* _Written problem_
Would you repeat the listing exactly but omit every picture?
== Dataset extract
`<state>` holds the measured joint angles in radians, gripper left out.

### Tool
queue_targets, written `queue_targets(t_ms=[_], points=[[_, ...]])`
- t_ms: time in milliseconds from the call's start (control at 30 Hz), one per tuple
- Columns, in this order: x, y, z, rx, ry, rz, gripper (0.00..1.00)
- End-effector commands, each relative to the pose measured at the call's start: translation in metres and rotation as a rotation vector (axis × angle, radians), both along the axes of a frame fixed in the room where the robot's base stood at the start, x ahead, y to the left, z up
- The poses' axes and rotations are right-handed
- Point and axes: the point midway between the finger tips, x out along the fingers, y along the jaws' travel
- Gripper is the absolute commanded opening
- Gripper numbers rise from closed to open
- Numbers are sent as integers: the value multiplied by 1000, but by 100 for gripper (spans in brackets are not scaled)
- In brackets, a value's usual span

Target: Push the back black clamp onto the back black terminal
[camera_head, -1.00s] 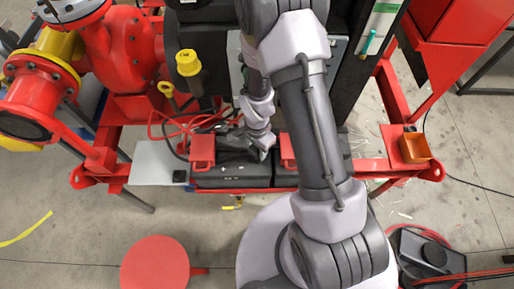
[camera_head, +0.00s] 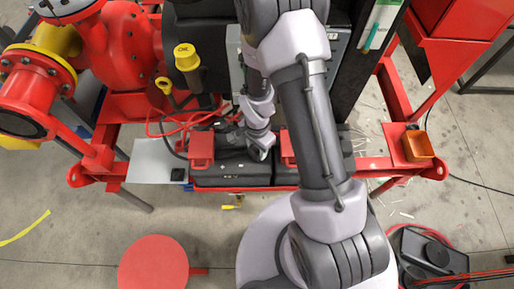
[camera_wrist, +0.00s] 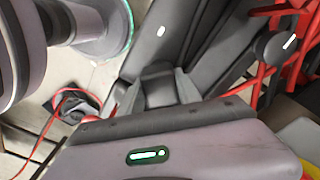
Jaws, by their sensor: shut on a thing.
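My gripper (camera_wrist: 158,95) is shut on a dark block between its two fingers in the wrist view, which looks like the black clamp (camera_wrist: 157,88). In the head view my gripper (camera_head: 232,140) is low over the back part of the left black battery (camera_head: 232,176), beside the left red bracket (camera_head: 201,148). The arm and gripper cover much of this spot. The back black terminal cannot be made out, and whether the clamp touches it cannot be told.
A second red bracket (camera_head: 288,148) stands right of the gripper. Red cables (camera_head: 165,120) and a yellow-capped part (camera_head: 185,58) lie behind and left. A pale plate (camera_head: 155,160) is left of the battery. An orange box (camera_head: 417,146) sits at the right of the red frame.

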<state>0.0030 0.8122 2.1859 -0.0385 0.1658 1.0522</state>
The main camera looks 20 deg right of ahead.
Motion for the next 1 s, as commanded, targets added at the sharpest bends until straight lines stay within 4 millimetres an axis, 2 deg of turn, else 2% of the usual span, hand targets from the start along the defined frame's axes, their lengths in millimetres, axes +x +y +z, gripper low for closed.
====
* _Written answer_
`<state>` holds the measured joint angles in radians, gripper left out.

### Tool
queue_targets, written `queue_targets(t_ms=[_], points=[[_, ...]])`
- t_ms: time in milliseconds from the call's start (control at 30 Hz), one per tuple
- Columns, in this order: x, y, z, rx, ry, rz, gripper (0.00..1.00)
- End-effector commands, each relative to the pose measured at the call's start: translation in metres and rotation as a rotation vector (axis × angle, radians), both along the axes of a frame fixed in the room where the robot's base stood at the start, x ahead, y to the left, z up
- The poses' axes and rotations are right-handed
- Point and axes: the point midway between the finger tips, x out along the fingers, y along the jaws' travel
- Gripper is the absolute commanded opening
- Gripper numbers rise from closed to open
- Numbers are sent as integers: the value multiplied by 1000, but by 100 for gripper (spans in brackets are not scaled)
- In brackets, a value's usual span

Target: Push the back black clamp onto the back black terminal
[camera_head, -1.00s] 
[camera_head, +0.00s] 
[camera_wrist, +0.00s] 
Jaws, by their sensor: shut on a thing.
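My gripper (camera_wrist: 158,95) is shut on a dark block between its two fingers in the wrist view, which looks like the black clamp (camera_wrist: 157,88). In the head view my gripper (camera_head: 232,140) is low over the back part of the left black battery (camera_head: 232,176), beside the left red bracket (camera_head: 201,148). The arm and gripper cover much of this spot. The back black terminal cannot be made out, and whether the clamp touches it cannot be told.
A second red bracket (camera_head: 288,148) stands right of the gripper. Red cables (camera_head: 165,120) and a yellow-capped part (camera_head: 185,58) lie behind and left. A pale plate (camera_head: 155,160) is left of the battery. An orange box (camera_head: 417,146) sits at the right of the red frame.

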<state>0.0030 0.8122 2.1859 -0.0385 0.1658 1.0522</state>
The main camera looks 20 deg right of ahead.
Motion for the next 1 s, as commanded, targets added at the sharpest bends until straight lines stay within 4 millimetres an axis, 2 deg of turn, else 2% of the usual span, hand targets from the start along the defined frame's axes, their lengths in millimetres, axes +x +y +z, gripper low for closed.

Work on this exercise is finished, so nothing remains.